Dois soldados, um britânico e um alemão, experimentaram os horrores da guerra de trincheiras na Grande Guerra e escreveram relatos comoventes que desafiaram a ideia da glória do sacrifício do indivíduo à nação em uma guerra desnecessária ou injusta. O soldado britânico Wilfred Owen escreveu um poema famoso antes de ser morto nas trincheiras sete dias antes da assinatura do Armistício em 11 de novembro de 1918. Ele fala do horror da guerra do gás, que matou muitos nas trincheiras e termina com as seguintes linhas:

Se em sonhos embaçados também fosses capaz
De seguir a carroça em que foi colocado
E ver a contorcer-se os olhos do rapaz,
Brancos, e o rosto caído, como o de um pobre diabo,
Se pudesses ouvir, a cada sacudida,
Vir dos podres pulmões o sangue borbulhante
E obsceno como um câncer, amargo qual ferida
Sem cura numa língua sem culpa, nesse instante
Não dirias, minha amiga, com tão ardente fé
A crianças que desejam sorver da glória o gole
A vetusta mentira: Dulce et decorum est
Pro patria mori.[1]

O soldado alemão era Erich M. Remarque, que escreveu um dos melhores romances anti-guerra de todos os tempos, intitulado All Quiet on the Western Front, que mais tarde foi transformado em um filme americano que ganhou o Oscar de Melhor Filme de 1930. Ele também atacou a ideia da nobreza de morrer por seu país em uma guerra e descreve o sofrimento nas trincheiras:

            “Vemos homens vivendo com seus crânios abertos; Vemos soldados correndo com os dois pés cortados; Eles cambaleiam em seus tocos estilhaçados para o próximo buraco de projétil; Um cabo de lança rasteja uma milha e meia em suas mãos, arrastando o joelho esmagado atrás dele; Outro vai para o curativo e sobre as mãos entrelaçadas projetam seus intestinos; Vemos homens sem boca, sem mandíbulas, sem rostos; Encontramos um homem que segurou a artéria do braço com os dentes por duas horas para não sangrar até a morte.”

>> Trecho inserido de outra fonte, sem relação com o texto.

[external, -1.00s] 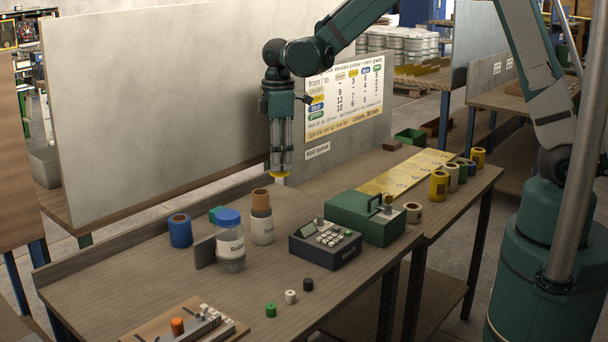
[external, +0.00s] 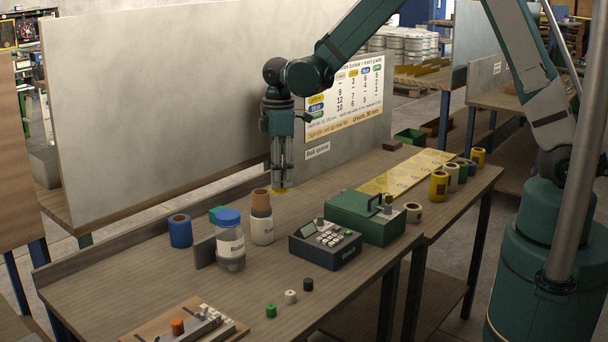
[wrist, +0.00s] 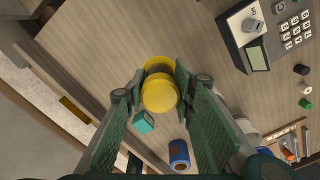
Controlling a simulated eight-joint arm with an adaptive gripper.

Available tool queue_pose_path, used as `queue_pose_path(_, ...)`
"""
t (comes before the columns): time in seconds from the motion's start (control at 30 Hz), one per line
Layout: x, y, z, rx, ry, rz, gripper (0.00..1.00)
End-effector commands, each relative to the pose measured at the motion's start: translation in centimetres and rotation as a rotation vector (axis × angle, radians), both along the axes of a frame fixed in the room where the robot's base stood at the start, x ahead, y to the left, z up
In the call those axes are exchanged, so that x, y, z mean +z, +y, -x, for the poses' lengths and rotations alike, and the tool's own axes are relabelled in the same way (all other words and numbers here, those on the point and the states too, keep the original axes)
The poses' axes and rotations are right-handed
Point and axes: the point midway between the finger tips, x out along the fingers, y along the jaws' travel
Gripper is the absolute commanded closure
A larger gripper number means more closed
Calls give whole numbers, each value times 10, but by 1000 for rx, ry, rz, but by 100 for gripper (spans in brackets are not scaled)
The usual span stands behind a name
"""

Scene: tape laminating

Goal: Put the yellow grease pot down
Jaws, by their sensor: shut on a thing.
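The yellow grease pot (wrist: 160,96) is between the fingers of my gripper (wrist: 158,84) in the wrist view. A second yellow round shape (wrist: 157,64) shows just past it; I cannot tell whether it is part of the same pot. In the external view my gripper (external: 281,175) points straight down near the back of the workbench, and the pot (external: 280,190) shows as a thin yellow rim under the fingertips. I cannot tell whether the pot touches the bench top (external: 330,192).
A cream and brown roll stack (external: 262,220), a blue-lidded jar (external: 230,245) and a blue roll (external: 180,231) stand in front and left. A keypad device (external: 325,247) and green case (external: 365,217) stand front right. A yellow strip (external: 410,173) lies right.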

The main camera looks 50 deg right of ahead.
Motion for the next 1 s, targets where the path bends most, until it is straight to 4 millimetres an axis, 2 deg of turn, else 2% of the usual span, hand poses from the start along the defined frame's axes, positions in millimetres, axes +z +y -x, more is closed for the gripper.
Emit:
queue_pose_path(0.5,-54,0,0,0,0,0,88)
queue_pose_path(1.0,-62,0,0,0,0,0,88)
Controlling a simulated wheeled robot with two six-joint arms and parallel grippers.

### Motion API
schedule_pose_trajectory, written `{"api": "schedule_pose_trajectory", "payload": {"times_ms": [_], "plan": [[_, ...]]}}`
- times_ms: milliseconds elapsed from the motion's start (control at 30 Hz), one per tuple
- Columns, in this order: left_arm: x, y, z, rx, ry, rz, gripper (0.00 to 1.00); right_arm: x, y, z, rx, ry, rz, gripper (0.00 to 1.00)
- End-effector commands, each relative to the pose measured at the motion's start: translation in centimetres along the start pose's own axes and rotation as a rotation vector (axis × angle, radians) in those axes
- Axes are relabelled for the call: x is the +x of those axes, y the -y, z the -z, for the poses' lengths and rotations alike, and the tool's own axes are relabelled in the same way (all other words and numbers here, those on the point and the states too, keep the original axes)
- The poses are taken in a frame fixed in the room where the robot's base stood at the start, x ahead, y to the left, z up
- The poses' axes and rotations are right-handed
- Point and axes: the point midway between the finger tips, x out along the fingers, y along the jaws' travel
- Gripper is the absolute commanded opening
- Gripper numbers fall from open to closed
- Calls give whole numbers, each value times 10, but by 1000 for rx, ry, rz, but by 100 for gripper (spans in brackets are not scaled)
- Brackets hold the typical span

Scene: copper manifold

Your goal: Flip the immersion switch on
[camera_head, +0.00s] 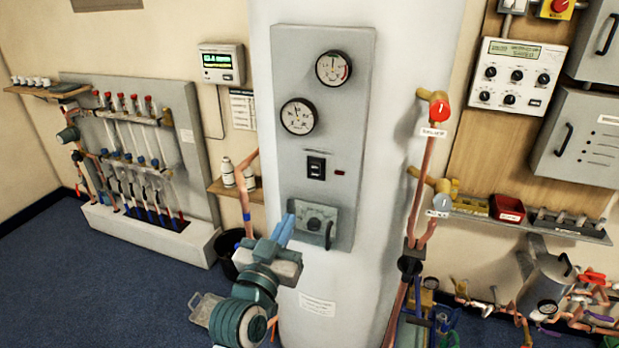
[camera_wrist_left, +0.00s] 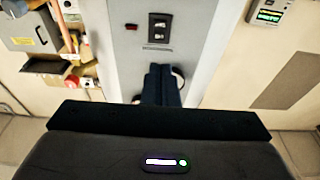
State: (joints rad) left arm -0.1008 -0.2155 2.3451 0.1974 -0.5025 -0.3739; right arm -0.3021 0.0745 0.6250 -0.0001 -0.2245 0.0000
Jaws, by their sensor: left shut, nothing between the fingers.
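The immersion switch (camera_head: 316,168) is a small black rocker on the grey panel (camera_head: 290,65) fixed to the white cylinder. I cannot make out which way the rocker is tipped. A small dark red lamp (camera_head: 340,173) sits to its right. My left gripper (camera_head: 285,226), with blue fingers, is shut and empty. In the head view it shows below and left of the switch, in front of the panel's lower part. In the left wrist view, which is upside down, the switch (camera_wrist_left: 158,27) appears apart from the closed fingers (camera_wrist_left: 163,85). My right gripper is not in view.
Two round gauges (camera_head: 334,68) sit above the switch, and a grey dial box (camera_head: 315,222) with a handle below it. Copper pipe with a red valve knob (camera_head: 440,110) runs to the right. A shelf with white bottles (camera_head: 228,172) is at left.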

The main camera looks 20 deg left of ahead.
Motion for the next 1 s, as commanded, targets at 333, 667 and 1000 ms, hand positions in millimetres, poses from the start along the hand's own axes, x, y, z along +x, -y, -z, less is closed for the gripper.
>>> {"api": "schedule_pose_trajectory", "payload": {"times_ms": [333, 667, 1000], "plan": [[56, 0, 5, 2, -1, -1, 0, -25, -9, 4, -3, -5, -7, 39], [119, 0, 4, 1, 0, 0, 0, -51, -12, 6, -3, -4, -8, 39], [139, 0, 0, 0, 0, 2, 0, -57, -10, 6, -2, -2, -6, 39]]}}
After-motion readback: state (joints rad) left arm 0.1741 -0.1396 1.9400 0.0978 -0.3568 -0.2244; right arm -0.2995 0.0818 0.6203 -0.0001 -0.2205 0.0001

Eu imagino que a trégua de Natal provavelmente inspirou o romancista e poeta inglês Thomas Hardy a escrever um poema sobre a Primeira Guerra Mundial intitulado “O homem que ele matou”, que diz o seguinte:

Havia ele e eu, mas, e se nos encontramos

Em alguma velha antiga pousada,

Nós teríamos nos posto para molhar

De modo certo um penteado!

 

Porém, alistaram na infantaria,

E nos encarando cara a cara,

Eu atirei nele quando nos deparamos,

E matei-o em seu lugar.

 

Eu atirei e o matei porque-

Porque ele era meu inimigo,

Justo só: meu inimigo, de fato, ele era;

É claro que era o suficiente; entretanto

 

Ele pensou que ele devia listar, talvez,

Off-hand like – assim como eu

Estava sem trabalho – tinha vendido suas armadilhas –

Nenhuma outra razão por que.

 

Sim; quão pitoresca e curiosa a guerra é!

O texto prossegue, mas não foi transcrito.